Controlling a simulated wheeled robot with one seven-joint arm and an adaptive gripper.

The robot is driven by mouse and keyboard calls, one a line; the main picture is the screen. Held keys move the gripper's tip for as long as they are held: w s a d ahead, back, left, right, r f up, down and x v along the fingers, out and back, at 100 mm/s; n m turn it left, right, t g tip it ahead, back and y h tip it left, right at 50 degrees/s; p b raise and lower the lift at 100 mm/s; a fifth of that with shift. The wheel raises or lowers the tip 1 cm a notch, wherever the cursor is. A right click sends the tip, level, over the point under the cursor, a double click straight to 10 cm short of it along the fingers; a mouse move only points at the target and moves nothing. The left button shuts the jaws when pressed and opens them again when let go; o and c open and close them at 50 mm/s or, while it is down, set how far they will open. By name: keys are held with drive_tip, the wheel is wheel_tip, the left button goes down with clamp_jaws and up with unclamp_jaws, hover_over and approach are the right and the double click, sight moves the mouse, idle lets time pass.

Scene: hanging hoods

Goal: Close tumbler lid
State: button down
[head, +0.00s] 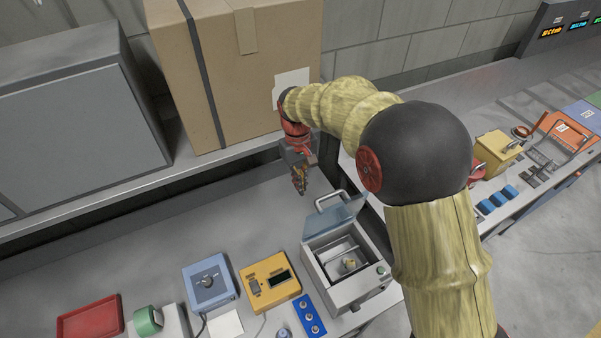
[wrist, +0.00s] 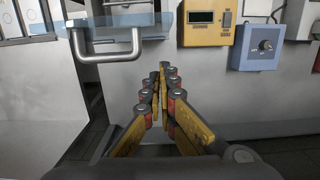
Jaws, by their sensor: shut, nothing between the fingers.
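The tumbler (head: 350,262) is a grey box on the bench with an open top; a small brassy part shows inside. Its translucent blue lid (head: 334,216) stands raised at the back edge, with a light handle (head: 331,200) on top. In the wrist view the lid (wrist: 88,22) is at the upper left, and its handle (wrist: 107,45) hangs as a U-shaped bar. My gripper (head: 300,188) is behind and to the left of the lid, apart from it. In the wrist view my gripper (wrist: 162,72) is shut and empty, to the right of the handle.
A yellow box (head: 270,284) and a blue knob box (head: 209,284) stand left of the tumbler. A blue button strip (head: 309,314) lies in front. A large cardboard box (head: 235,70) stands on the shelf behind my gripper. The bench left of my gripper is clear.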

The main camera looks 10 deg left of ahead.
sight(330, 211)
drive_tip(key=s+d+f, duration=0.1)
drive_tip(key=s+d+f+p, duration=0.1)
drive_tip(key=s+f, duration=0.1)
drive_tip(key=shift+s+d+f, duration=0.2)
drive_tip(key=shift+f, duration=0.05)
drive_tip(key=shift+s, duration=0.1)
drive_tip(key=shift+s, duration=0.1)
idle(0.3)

...

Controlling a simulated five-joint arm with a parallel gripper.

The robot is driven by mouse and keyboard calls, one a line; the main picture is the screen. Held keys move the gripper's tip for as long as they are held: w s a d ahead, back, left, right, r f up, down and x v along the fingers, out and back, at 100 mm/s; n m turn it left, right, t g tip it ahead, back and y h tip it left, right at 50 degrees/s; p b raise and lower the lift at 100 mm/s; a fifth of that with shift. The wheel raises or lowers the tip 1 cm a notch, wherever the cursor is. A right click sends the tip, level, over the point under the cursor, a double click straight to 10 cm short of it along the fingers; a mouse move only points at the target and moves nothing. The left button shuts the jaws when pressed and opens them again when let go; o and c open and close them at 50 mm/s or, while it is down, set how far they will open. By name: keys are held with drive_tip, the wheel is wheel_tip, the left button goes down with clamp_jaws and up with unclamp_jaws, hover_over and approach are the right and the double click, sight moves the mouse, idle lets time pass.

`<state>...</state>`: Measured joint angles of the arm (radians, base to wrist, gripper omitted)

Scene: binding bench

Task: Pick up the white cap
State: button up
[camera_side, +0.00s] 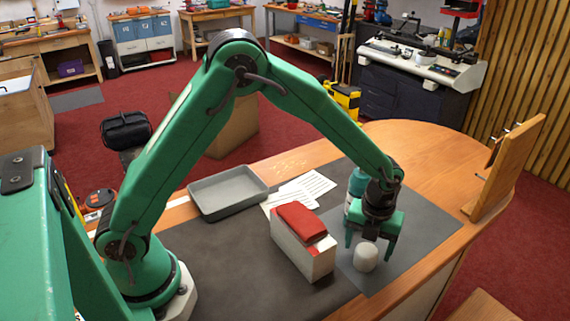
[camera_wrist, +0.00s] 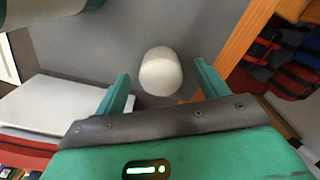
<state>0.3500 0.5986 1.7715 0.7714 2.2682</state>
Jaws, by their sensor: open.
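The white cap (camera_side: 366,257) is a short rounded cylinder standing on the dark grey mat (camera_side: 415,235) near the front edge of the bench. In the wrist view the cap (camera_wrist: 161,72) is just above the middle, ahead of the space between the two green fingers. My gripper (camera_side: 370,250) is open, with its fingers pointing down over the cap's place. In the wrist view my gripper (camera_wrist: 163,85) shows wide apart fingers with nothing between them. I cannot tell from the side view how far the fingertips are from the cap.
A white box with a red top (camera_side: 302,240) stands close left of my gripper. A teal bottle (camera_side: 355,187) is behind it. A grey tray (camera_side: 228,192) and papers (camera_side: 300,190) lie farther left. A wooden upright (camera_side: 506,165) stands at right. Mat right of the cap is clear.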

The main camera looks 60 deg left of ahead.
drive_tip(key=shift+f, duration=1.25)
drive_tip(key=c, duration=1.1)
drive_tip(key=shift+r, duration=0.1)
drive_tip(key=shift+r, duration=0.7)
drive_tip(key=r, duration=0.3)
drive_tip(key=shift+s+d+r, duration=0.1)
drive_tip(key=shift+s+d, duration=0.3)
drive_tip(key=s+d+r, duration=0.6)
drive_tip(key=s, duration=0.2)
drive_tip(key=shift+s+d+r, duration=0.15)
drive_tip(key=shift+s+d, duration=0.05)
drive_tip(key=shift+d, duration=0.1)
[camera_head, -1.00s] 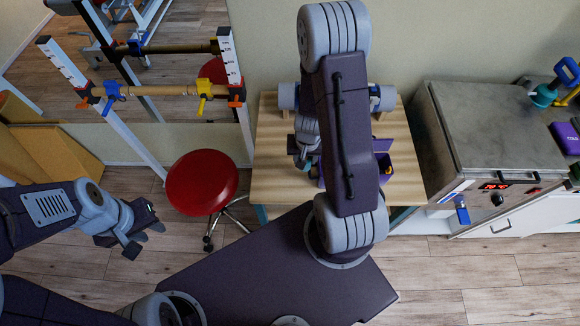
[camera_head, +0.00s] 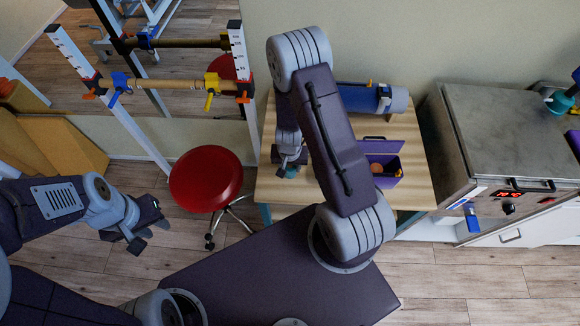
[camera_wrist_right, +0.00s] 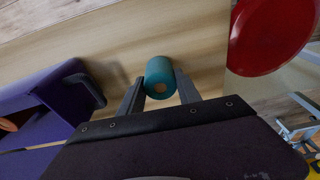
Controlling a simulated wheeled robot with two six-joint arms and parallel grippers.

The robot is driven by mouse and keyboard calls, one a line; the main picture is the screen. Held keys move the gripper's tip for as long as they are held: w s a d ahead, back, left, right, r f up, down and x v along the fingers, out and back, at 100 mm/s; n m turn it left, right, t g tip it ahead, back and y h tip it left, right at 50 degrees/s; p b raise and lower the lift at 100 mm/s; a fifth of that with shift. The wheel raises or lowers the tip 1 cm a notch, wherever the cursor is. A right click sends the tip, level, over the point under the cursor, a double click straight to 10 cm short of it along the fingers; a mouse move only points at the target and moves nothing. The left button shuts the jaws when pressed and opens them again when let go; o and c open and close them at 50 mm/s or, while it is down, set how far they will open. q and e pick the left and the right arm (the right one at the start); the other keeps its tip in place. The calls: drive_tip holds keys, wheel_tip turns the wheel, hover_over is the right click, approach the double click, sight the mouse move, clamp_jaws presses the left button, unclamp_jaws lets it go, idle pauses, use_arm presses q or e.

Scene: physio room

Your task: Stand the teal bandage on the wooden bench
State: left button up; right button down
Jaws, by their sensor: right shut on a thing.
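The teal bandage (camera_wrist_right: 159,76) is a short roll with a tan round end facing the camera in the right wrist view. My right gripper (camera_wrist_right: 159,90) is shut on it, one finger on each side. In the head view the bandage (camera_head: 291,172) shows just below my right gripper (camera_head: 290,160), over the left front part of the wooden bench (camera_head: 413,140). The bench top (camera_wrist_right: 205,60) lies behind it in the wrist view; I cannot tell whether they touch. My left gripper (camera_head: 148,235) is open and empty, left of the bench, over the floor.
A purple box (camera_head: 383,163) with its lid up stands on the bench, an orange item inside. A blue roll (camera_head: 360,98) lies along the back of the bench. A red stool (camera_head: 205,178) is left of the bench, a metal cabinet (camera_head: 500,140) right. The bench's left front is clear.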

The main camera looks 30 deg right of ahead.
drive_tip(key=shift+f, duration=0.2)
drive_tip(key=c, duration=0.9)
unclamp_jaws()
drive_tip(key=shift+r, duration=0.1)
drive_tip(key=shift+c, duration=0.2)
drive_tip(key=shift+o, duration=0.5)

• The request: Out of the records above, set down only the lines from the one that contains "Controlling a simulated wheeled robot with one" through the one that contains "[wrist, +0.00s]", unchanged and without the pictures.

• Task result:
Controlling a simulated wheeled robot with one seven-joint arm and an adaptive gripper.

The robot is driven by mouse and keyboard calls, one a line; the main picture is the screen. Held keys move the gripper's tip for as long as they are held: w s a d ahead, back, left, right, r f up, down and x v along the fingers, out and back, at 100 mm/s; n m turn it left, right, t g tip it ahead, back and y h tip it left, right at 50 degrees/s; p b raise and lower the lift at 100 mm/s; a fifth of that with shift. The wheel raises or lowers the tip 1 cm a notch, wherever the cursor is. A right click sends the tip, level, over the point under the cursor, a double click straight to 10 cm short of it along the fingers; a mouse move only points at the target and moves nothing. The left button shuts the jaws when pressed and opens them again when let go; o and c open and close them at 50 mm/s or, while it is down, set how far they will open. By name: keys are held with drive_tip, the wheel is wheel_tip, the left button goes down with clamp_jaws and up with unclamp_jaws, hover_over and approach are the right and the double click, sight moves the mouse, idle lets time pass.

Scene: hanging hoods

Goal: Close tumbler lid
State: button down
[head, +0.00s] 
[wrist, +0.00s] 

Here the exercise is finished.